# start of Records for this exercise

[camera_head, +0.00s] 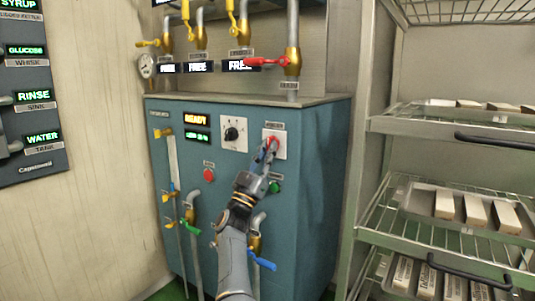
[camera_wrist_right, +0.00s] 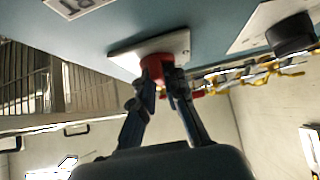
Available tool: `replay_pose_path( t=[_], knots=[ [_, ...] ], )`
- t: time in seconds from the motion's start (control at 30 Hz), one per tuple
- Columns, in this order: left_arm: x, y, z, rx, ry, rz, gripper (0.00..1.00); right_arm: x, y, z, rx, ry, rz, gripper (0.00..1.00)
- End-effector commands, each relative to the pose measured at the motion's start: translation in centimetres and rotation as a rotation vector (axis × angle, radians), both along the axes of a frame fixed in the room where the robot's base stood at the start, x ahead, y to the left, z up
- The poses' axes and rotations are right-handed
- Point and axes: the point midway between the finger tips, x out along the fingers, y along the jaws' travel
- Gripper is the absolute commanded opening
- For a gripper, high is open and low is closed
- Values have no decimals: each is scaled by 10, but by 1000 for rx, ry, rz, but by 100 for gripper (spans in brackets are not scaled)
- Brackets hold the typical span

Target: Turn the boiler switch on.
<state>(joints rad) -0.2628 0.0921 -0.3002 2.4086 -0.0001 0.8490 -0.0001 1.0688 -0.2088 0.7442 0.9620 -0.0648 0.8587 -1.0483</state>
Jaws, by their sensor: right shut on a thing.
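The boiler is a blue-teal cabinet (camera_head: 320,180) in the middle of the head view. A red switch knob on a white square plate (camera_head: 281,151) sits at the upper right of its front. My right gripper (camera_head: 270,146) reaches up to this knob and covers much of it. In the right wrist view the right gripper (camera_wrist_right: 164,80) is shut on the red switch knob (camera_wrist_right: 155,66), below the white plate (camera_wrist_right: 178,43). The knob's exact angle is hard to tell. My left gripper is in neither view.
Left of the switch is a black dial (camera_head: 232,134) on a white plate. Displays read READY (camera_head: 196,119). A red button (camera_head: 208,175), a green button (camera_head: 275,187) and several valves are nearby. A wire rack (camera_head: 440,125) with trays stands right; a label panel (camera_head: 30,90) hangs left.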

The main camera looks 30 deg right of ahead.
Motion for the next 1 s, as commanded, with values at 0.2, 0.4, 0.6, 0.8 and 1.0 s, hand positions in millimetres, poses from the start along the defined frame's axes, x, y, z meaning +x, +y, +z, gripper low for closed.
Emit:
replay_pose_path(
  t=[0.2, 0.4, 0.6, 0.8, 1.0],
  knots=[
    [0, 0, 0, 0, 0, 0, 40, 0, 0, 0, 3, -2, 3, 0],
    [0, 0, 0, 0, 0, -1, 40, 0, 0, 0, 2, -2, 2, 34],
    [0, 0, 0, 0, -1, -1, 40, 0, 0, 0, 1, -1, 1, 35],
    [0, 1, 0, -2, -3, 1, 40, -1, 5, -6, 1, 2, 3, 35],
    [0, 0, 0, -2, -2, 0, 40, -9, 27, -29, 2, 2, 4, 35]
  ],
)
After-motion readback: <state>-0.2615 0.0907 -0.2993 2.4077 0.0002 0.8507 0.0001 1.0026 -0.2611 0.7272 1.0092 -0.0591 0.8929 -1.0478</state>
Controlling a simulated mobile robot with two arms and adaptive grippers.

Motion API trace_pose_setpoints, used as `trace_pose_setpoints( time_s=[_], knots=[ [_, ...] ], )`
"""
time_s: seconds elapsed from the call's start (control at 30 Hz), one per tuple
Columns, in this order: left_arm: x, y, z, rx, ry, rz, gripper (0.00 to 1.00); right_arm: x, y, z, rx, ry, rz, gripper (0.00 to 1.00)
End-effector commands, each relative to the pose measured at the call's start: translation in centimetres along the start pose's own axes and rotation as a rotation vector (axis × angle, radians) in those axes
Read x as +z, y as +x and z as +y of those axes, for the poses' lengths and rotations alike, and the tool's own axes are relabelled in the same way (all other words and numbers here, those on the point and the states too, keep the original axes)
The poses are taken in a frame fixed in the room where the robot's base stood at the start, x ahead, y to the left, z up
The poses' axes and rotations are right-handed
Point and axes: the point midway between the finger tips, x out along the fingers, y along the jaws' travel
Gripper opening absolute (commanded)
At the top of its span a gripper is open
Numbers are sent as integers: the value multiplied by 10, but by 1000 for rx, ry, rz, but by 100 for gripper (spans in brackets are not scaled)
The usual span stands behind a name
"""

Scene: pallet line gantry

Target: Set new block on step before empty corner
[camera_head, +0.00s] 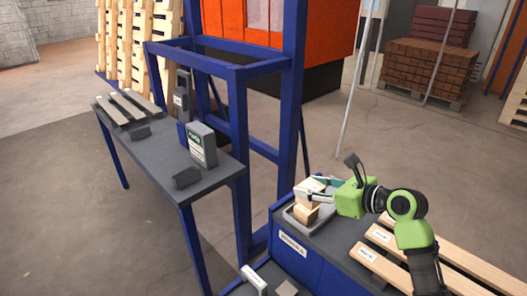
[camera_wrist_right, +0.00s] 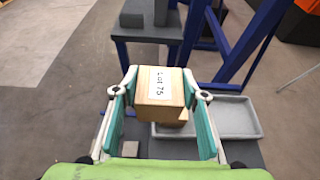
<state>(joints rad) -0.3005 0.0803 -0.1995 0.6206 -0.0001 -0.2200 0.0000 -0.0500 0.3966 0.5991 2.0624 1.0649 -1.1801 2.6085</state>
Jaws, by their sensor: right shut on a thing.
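My right gripper (camera_head: 314,188) is shut on a wooden block (camera_wrist_right: 160,86) with a white "Lot 75" label. In the head view the held block (camera_head: 305,186) is partly covered by the fingers, above a shallow grey tray (camera_head: 327,214). Another wooden block (camera_head: 306,213) is in the tray under it; in the wrist view it (camera_wrist_right: 178,122) is mostly hidden. I cannot tell whether the two blocks touch. A lower grey step (camera_head: 271,274) lies in front of the blue cabinet (camera_head: 300,264), cut by the frame edge.
Wooden slats (camera_head: 400,246) lie right of the tray. A blue gantry post (camera_head: 290,100) rises behind. A grey bench (camera_head: 165,150) with a labelled box (camera_head: 202,145) stands left.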

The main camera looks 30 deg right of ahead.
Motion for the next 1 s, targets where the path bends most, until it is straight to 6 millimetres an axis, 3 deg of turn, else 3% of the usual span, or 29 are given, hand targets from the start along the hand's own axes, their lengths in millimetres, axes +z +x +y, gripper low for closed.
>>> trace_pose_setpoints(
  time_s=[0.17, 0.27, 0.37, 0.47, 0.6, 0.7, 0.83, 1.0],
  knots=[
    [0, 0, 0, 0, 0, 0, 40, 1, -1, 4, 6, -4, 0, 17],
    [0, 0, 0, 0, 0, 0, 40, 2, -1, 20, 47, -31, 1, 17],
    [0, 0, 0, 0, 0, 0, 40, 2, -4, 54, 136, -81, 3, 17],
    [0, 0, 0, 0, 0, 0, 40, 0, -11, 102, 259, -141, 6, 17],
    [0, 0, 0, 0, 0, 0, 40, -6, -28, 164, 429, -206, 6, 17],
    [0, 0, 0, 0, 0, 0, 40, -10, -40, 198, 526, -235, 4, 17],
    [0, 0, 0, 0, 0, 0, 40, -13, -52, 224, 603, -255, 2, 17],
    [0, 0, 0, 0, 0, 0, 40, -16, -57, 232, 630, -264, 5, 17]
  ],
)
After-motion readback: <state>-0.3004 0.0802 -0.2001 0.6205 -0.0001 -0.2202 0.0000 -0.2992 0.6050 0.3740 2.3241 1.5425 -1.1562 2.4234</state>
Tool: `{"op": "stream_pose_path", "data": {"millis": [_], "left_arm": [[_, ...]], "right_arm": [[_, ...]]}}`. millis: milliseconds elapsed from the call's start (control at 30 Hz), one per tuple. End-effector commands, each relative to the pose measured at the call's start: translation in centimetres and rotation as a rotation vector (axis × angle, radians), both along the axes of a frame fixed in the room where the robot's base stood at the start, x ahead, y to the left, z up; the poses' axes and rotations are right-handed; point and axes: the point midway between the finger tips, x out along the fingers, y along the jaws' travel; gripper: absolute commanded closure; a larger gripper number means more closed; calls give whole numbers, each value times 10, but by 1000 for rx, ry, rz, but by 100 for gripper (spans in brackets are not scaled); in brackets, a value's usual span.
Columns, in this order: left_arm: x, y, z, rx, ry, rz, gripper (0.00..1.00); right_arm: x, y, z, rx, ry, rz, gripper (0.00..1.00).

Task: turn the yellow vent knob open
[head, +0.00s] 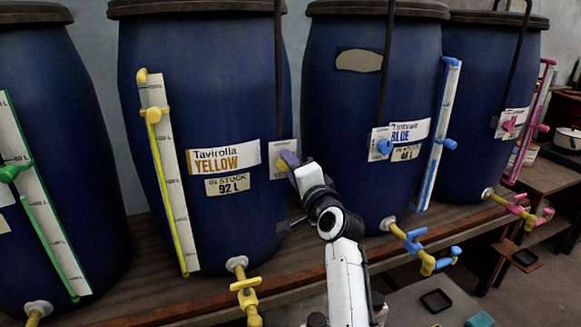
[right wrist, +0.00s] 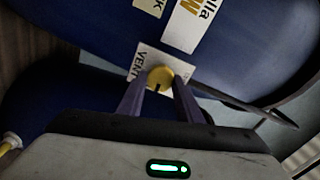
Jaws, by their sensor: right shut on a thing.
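The yellow vat (head: 205,110) is a dark blue drum labelled "Tavirolla YELLOW", stock 92 L. Its yellow vent knob (right wrist: 161,77) sits on a white plate marked "VENT" (right wrist: 146,62) in the right wrist view. My right gripper (right wrist: 160,88) has its two purple fingers on either side of the knob, shut on it. In the head view the right gripper (head: 289,160) reaches the vent plate (head: 278,172) at the right side of the label and mostly hides the knob. A small dark mark shows at the knob's lower edge. My left gripper is not in view.
The blue vat (head: 345,130) stands close on the right, with a blue vent knob (head: 384,147). The yellow tap (head: 245,287) sticks out low in front, and the yellow sight gauge (head: 166,170) is to the left. A black tray (head: 436,301) lies at lower right.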

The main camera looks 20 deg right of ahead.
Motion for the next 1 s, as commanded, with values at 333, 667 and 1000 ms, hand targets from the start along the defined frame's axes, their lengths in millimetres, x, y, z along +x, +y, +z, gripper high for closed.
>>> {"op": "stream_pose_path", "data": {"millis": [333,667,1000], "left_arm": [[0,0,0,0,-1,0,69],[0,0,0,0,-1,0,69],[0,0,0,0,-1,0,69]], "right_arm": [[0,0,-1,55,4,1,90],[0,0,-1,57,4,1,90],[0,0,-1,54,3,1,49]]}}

# end of Records for this exercise

## What this task involves
Beginning at the line that holds "The main camera looks 20 deg right of ahead.", write out word for word each line through the end of the records.

## Response
The main camera looks 20 deg right of ahead.
Motion for the next 1 s, as commanded, with values at 333, 667 and 1000 ms, hand targets from the start along the defined frame's axes, their lengths in millimetres, x, y, z along +x, +y, +z, gripper high for closed.
>>> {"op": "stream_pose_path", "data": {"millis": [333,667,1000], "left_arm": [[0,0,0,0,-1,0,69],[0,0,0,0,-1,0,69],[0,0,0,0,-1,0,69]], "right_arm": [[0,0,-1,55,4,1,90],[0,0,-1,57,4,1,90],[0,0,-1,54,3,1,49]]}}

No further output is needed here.